MNIST數據集(可以說)是最常用的圖像分類入門數據集。它包含手寫數字的28x28灰度圖像,每個灰度圖像都有一個關聯的標籤,用於指示圖像上手寫的數字(0到9之間的整數)。
MNIST在過去幾年中越來越受歡迎, 但也引起了一些問題。
使用MNIST來進行圖像辨識的範例有什麼問題呢?
MNIST太簡單了 - 卷積網絡(Convolution network)可以很容易地在MNIST上達到99.7%的辨識力,即使經典的機械學習(Machine learning)算法也能達到97%。
MNIST被過度使用 - 幾乎每個有深度學習經驗的人都至少遇到過MNIST一次。
NIST無法有效代表現代的電視視覺相關的任務 - Keras的主要貢獻者(François Chollet)也特別提及這一點。
François Chollet
Many good ideas will not work well on MNIST (e.g. batch norm). Inversely many bad ideas may work on MNIST and no transfer to real CV.
2:51 AM - Apr 14, 2017
時尚MNIST訓練集是由Zalando Reserach所發佈出來的資料集。它包含60,000個範例圖像,測試集包含10,000個範例圖像。
每個範例圖像都是28x28的灰度圖像(就像原始MNIST中的圖像一樣),與10類(T卹,褲子,套頭衫,連衣裙,大衣,涼鞋,襯衫,運動鞋,包包和踝靴)的標籤相關聯。時尚MNIST也與MNIST具有相同的訓練與測試數據分離結構,以便於學習使用。
相關的詳細資訊說明及資料集下載可以透過Zalando在Github: https://github.com/zalandoresearch/fashion-mnist 來了解更多。
在這篇文章裡頭, 我們會從Kaggle上取得這個數據集。
預處理圖片的第一步是調整它們的大小。
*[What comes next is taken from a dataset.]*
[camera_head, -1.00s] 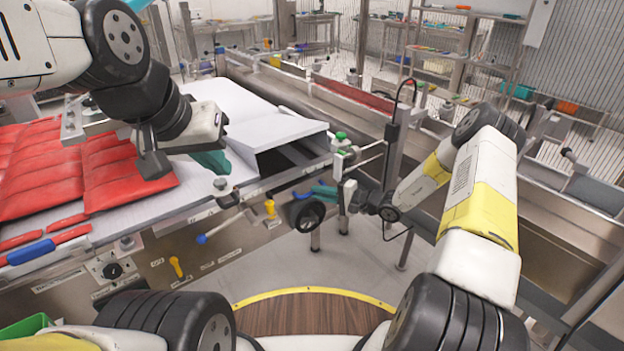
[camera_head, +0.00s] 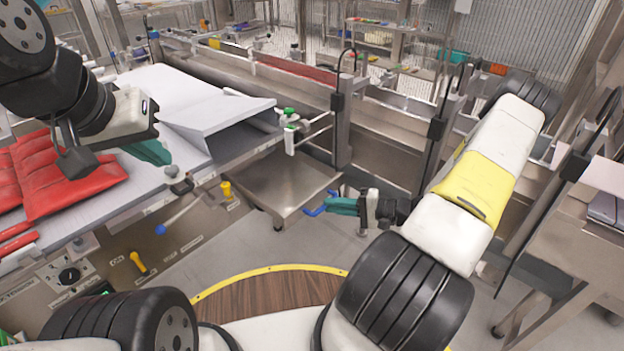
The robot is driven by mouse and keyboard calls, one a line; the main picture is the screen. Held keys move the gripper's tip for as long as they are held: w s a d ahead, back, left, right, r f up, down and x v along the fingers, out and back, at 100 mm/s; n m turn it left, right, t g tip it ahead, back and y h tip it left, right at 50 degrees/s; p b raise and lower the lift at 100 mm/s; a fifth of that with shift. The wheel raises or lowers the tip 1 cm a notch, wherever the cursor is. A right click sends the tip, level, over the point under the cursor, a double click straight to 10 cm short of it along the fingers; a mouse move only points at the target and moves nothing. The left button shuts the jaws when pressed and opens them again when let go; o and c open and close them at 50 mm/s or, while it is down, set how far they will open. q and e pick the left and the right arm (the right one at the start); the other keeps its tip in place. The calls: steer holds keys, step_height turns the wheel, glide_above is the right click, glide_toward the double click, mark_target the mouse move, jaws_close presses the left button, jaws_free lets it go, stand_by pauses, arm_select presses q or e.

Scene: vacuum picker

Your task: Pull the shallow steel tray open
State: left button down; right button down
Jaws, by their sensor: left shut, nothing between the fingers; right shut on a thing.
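The shallow steel tray (camera_head: 272,182) stands out from under the end of the machine, its bare flat bottom showing. Its blue handle (camera_head: 316,211) is at the tray's near right corner. My right gripper (camera_head: 332,206) has teal fingers and is shut on the blue handle. My left gripper (camera_head: 152,152) is shut and empty above the white machine top, apart from the tray. The tray's far left part is hidden under the machine's hood.
Red packs (camera_head: 60,180) lie on the machine top (camera_head: 130,190) at the left. A grey hood (camera_head: 215,110) overhangs the tray's back. A steel conveyor (camera_head: 385,145) runs behind. Grey floor (camera_head: 240,245) is clear in front of the tray.

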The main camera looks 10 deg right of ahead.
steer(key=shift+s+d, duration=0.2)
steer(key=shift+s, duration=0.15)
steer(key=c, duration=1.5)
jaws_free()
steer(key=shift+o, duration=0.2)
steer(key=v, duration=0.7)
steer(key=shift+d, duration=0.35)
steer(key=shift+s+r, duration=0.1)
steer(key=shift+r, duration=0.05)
我們需要有相同大小的所有照片進行訓練。
我會將數據資料轉換型別為float32
來節省一些記憶的用量並對它們進行歸一化(除以255)。
然後使用one-hot編碼來將10類別的標籤(label)轉換為向量(vector):
from keras.utils import to_categorical
import numpy as np
import pandas as pd
from sklearn.model_selection import train_test_split
# 載入資料
data_train = pd.read_csv('data/fashion-mnist_train.csv')
data_test = pd.read_csv('data/fashion-mnist_test.csv')
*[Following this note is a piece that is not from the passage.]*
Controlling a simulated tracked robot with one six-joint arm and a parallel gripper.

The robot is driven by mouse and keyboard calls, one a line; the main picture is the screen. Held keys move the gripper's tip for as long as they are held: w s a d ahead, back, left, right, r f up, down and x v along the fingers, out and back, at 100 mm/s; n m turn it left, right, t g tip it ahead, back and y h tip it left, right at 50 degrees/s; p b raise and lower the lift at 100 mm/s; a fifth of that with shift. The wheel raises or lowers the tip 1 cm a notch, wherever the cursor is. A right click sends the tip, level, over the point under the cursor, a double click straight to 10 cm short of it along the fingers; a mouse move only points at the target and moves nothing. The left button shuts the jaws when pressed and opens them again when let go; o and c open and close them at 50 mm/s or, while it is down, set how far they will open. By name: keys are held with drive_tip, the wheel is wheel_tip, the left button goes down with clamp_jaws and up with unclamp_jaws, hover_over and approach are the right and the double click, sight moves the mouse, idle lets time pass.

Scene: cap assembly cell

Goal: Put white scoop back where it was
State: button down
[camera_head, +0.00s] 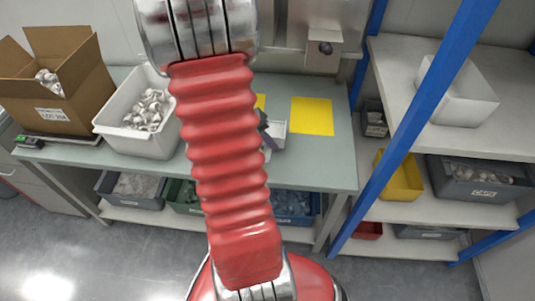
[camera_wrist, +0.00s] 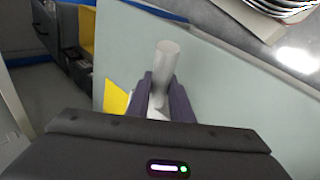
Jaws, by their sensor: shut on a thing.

num_classes = 10 # 標籤總共有10類
img_rows, img_cols, img_channels = 28, 28, 1 # 圖像是 28像素 x 28像素 (灰階: 1)
input_shape = (img_rows, img_cols, img_channels) # (圖像的height, 圖像的width, 圖像的顏色通道數channel)
X = np.array(data_train.iloc[:, 1:]) # Dataframe中 idx(1 ~ 784)的欄都是像素值
# 進行標籤的one-hot編碼
y = to_categorical(np.array(data_train.iloc[:, 0])) # Dataframe 中 idx(0)的欄是標籤
# 把訓練資料進行拆分成訓練(80%)與驗證(20%)資料集
X_train, X_val, y_train, y_val = train_test_split(X, y, test_size=0.2, random_state=13)
# 測試資料的處理
X_test = np.array(data_test.iloc[:, 1:])
y_test = to_categorical(np.array(data_test.iloc[:, 0]))
# 對向量進行shape的轉換以符合訓練的input要求
X_train = X_train.reshape(X_train.shape[0], img_rows, img_cols, 1)
X_test = X_test.reshape(X_test.shape[0], img_rows, img_cols, 1)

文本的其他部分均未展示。